Never model yourself after Jesus, or you know what might happen:

Still stuck in 2021-catchup until we get to the next Chaplin. This was a mid-1980’s ensemble movie where every one of the 20 lead characters is “the crazy one.” It’s like Vampire’s Kiss if Nicolas Cage played all the parts. For a while I was over the moon, but an hour in I hit my fill of wackiness.

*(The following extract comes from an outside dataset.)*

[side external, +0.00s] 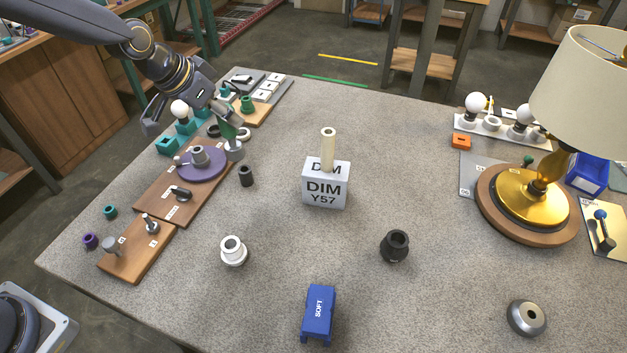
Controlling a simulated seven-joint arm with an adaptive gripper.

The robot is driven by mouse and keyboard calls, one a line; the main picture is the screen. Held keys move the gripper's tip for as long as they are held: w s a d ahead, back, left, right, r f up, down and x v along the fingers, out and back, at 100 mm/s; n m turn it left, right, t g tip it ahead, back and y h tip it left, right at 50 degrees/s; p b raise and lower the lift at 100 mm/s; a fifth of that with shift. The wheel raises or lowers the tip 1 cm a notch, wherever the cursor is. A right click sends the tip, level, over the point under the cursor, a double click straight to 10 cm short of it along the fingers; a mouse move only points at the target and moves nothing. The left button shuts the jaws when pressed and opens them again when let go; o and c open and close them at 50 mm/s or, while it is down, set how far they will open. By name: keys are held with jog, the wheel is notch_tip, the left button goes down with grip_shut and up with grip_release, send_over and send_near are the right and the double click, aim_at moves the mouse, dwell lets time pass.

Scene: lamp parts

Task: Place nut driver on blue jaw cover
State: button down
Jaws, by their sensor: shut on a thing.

After a successful bank robbery, the four thieves led by Tchéky Karo (Full Moon in Paris) meet a new friend on the train, latch onto Sophie Marceau (of a Pialat the same year), then declare war on the four Venin brothers who wronged her. Leon from the train (Francis Huster, star of Demy’s Parking the same year) takes over as the lead, falling for Karo’s girl Marceau, his eyes glowing yellow when he gets overeager. I lost track of everyone else, all of whom end up dead anyway, but a guy from Amer was in there, a guy from Malle’s The Lovers, a character named Andrzej Zulawski – and a flamethrower. Inspired by The Idiot, but certainly doesn’t follow that novel’s storyline… still, with the Bresson, I made an accidental Dostoevsky double-feature.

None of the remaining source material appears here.